== Written exercise ==
Print exactly what lies from the line with "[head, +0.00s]" down to the line with "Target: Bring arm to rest", counting both of those lines, but not the pictures.

────────────────────

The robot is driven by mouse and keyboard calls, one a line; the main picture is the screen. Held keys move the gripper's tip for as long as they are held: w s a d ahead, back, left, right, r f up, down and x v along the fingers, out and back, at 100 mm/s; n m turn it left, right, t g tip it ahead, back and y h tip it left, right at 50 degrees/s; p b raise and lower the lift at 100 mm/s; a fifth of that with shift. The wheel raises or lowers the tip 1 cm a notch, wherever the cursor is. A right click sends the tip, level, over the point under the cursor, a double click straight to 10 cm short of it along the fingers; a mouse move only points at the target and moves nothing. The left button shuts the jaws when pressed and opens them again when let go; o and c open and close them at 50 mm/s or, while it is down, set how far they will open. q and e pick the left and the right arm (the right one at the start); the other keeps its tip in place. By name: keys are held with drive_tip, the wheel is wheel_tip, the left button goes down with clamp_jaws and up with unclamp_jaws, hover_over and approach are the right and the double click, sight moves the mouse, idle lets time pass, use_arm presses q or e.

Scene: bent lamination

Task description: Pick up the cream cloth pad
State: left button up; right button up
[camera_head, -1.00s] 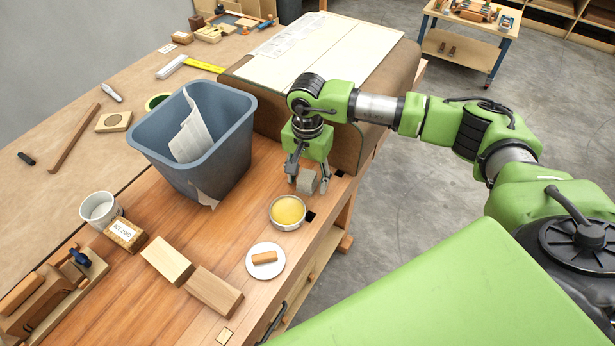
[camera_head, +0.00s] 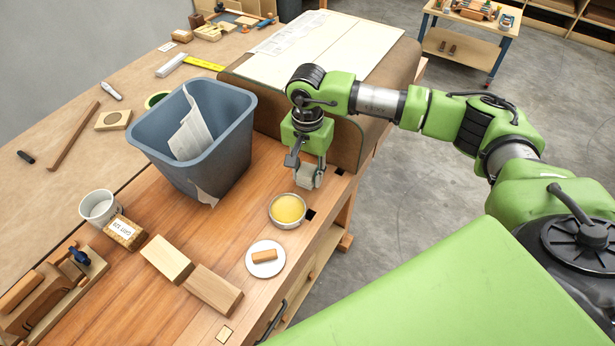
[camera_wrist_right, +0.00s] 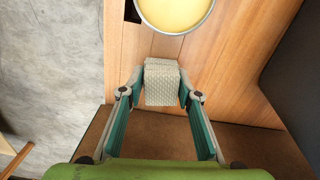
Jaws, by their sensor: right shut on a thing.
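The cream cloth pad (camera_wrist_right: 162,76) is a small woven block, seen between the fingers in the right wrist view. In the head view the pad (camera_head: 306,181) looks greyish and is partly hidden by the fingers. My right gripper (camera_head: 307,177) points down over the bench and is shut on the pad, one finger on each side. I cannot tell whether the pad still touches the bench. My left gripper is not in view.
A round tin of yellow wax (camera_head: 287,209) stands close to the pad. The blue-grey bin (camera_head: 232,150) is to the left, and a brown curved form (camera_head: 345,140) stands behind the gripper. A white dish (camera_head: 266,270) and wood blocks (camera_head: 213,290) lie nearer. The bench edge is just right.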

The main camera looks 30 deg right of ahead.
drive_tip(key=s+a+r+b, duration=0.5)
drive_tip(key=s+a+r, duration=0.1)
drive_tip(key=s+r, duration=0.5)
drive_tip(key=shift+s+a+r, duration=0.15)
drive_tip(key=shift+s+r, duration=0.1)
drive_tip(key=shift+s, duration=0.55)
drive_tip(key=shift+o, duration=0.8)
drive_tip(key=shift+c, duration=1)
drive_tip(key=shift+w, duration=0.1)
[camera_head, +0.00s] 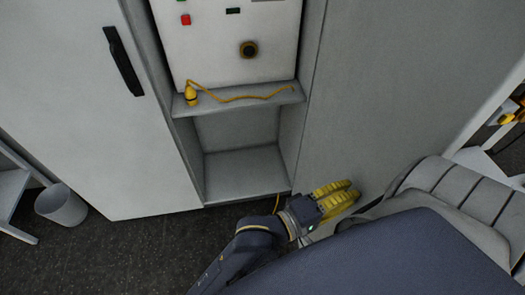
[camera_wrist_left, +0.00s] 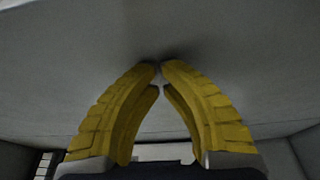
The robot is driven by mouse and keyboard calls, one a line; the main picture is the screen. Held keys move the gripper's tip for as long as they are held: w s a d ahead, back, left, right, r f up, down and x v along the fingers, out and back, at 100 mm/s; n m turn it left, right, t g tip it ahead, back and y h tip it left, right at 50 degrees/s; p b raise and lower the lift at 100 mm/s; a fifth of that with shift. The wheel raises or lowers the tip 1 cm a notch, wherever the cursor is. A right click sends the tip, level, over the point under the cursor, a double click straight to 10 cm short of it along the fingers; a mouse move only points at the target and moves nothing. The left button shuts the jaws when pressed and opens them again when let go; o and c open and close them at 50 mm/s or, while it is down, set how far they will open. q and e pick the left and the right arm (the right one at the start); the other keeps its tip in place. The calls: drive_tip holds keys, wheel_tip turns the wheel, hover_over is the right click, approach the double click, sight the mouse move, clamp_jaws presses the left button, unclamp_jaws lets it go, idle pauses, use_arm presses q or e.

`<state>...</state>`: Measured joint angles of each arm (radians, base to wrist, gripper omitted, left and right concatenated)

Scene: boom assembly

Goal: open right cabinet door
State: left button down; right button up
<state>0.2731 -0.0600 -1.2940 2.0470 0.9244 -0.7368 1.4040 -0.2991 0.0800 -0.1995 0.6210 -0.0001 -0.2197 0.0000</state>
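The right cabinet door (camera_head: 390,70) is a plain grey panel to the right of the open middle bay in the head view. It looks closed, and no handle shows on the part in view. My left gripper (camera_head: 352,191) is low in front of this door. In the left wrist view its yellow fingers (camera_wrist_left: 161,68) arch together and their tips meet close to a plain grey surface. Nothing shows between them. I cannot tell whether the tips touch that surface. My right gripper is not in view.
The left cabinet door (camera_head: 90,110) has a black handle (camera_head: 122,60) and looks closed. The middle bay holds a control panel (camera_head: 215,50) above a shelf (camera_head: 240,102) with a yellow plug and cord (camera_head: 192,94). A grey bin (camera_head: 62,205) stands on the dark floor at left.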

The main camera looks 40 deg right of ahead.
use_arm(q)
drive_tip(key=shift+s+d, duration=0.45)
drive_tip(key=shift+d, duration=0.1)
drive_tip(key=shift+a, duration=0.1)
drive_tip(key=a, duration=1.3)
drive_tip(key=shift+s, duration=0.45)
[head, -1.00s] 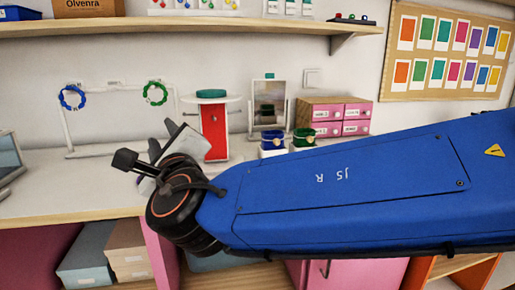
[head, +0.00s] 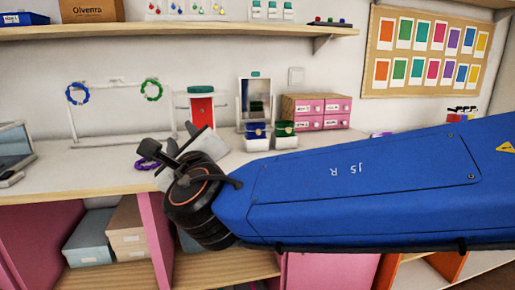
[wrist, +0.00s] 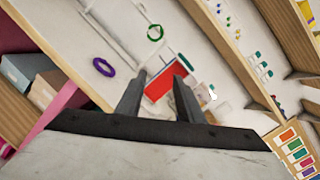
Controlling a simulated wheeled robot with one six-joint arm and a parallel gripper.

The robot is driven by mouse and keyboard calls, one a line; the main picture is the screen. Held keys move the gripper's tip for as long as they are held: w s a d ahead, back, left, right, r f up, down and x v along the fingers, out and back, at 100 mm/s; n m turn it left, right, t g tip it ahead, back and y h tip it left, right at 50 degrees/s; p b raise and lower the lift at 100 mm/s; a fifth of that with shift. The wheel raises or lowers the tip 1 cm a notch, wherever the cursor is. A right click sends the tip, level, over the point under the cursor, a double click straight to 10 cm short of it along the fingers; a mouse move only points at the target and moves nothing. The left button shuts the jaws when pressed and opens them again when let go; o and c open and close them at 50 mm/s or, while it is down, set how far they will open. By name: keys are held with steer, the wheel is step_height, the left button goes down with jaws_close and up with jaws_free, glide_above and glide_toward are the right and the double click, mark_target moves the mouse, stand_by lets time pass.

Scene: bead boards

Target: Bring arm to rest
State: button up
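My blue arm (head: 360,185) stretches across the head view from the right, over the white table. My gripper (wrist: 160,74) shows two dark fingers, spread apart with nothing between them. In the head view it hangs over the table's front part (head: 198,135), its fingers partly covered by the black wrist. A purple beaded ring (head: 147,164) lies on the table, left of the gripper; it also shows in the wrist view (wrist: 104,67). A blue ring (head: 78,94) and a green ring (head: 152,90) hang on a white rack (head: 70,125).
A red-fronted stand (head: 201,109), a mirror (head: 256,95) and a pink drawer box (head: 316,111) stand at the back. A laptop (head: 14,150) is at the left. A shelf (head: 180,31) runs above. The table between laptop and purple ring is clear.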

────────────────────

== Output ==
[head, +0.00s] 
[wrist, +0.00s] 
Controlling a simulated wheeled robot with one six-joint arm and a parallel gripper.

The robot is driven by mouse and keyboard calls, one a line; the main picture is the screen. Held keys move the gripper's tip for as long as they are held: w s a d ahead, back, left, right, r f up, down and x v along the fingers, out and back, at 100 mm/s; n m turn it left, right, t g tip it ahead, back and y h tip it left, right at 50 degrees/s; p b raise and lower the lift at 100 mm/s; a fifth of that with shift. The wheel raises or lowers the tip 1 cm a notch, wherever the cursor is. A right click sends the tip, level, over the point under the cursor, a double click straight to 10 cm short of it along the fingers; a mouse move only points at the target and moves nothing. The left button shuts the jaws when pressed and opens them again when let go; o and c open and close them at 50 mm/s or, while it is down, set how far they will open. By name: keys are held with steer, the wheel is step_height, the left button goes down with jaws_close and up with jaws_free, glide_above and glide_toward are the right and the double click, mark_target moves the mouse, stand_by lets time pass.

Scene: bead boards

Target: Bring arm to rest

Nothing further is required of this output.